Despite how good the capital markets are beginning to look, according to some, there are several factors that indicate that it is only a temporary bull moment in the markets and, given the high correlation between crypto and stock markets, it may also be the case.
The Calm Won’t Last
Last week’s market turmoil, which sparked the biggest weekly drop in world stocks and cryptocurrency since March 2020, has given way to a degree of calm. But we cannot bet on this lasting.
Some comments have noted that, in summary, volatility will persist until there are clear indicators that inflation in major nations is declining from decades-high levels, allowing central banks to get off the monetary tightening pedal.
“Despite the current rise, the rate of Bitcoin (BTC) has gone down by 28.80% over the last seven days. Bitcoin (BTC) may be about to post a false breakout of the $19,490 mark on the weekly chart. At that time, the daily closure should be closely monitored. “If buyers maintain control and the price remains near $19,500, there is a potential for a further decline to the $20,000 area next week,” an analysis stated.
Due to certain factors that affect the capital markets, a slight bull run in the markets now is said not to last very long.

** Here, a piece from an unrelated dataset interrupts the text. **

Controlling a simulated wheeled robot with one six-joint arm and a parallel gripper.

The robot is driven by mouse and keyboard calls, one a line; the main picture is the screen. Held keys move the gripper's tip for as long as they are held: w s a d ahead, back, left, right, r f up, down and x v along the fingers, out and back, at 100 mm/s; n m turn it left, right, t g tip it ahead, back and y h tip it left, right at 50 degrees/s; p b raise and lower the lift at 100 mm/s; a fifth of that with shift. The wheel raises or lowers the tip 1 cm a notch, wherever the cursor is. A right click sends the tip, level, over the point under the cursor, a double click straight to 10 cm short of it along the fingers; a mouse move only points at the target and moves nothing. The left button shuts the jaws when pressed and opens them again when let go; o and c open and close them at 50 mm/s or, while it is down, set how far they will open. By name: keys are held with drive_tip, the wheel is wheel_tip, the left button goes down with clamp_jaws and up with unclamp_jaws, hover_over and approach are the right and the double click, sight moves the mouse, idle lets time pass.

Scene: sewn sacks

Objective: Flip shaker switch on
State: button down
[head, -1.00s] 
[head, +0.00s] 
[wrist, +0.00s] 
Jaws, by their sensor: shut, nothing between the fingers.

The announcement late Monday by IG Metall, Germany’s most powerful union, that it wants to push through a wage hikes of between 7% and 8% in the next round of negotiations is a reminder that price pressures are spreading. It’s no surprise that this resulted in a late-day selloff in European bonds.
In early London trade, yields on US bond markets, which were closed on Monday for a holiday, are surging higher.
Also worth noting is this statement from ECB President Christine Lagarde, made late Monday. She stated that there is a significant possibility of an abrupt correction in Europe’s financial and housing markets and that financial stability risks have “perceptibly increased” since the beginning of the year.
Some believe that the steep selloff in global markets is tightening financial conditions faster than expected, putting the economy at risk of a rapid downturn.
According to Axa Investment Managers, funding costs for investment-grade corporations in the euro region have gone beyond 3% for the first time since June 2012, with the interest rate tripling in less than three months.
Some central banks, on the other hand, are pushing back against the idea of rate hikes that are too aggressive. On Tuesday, Australian central bank president Philip Lowe hinted at additional policy tightening coming but downplayed the likelihood of a 75 basis point hike.
Asian stock futures are up, as are stock futures in the United States and Europe. There’s also some relief for Bitcoin, which is currently trading above $20,000 after failing to break through the psychologically critical threshold in previous days.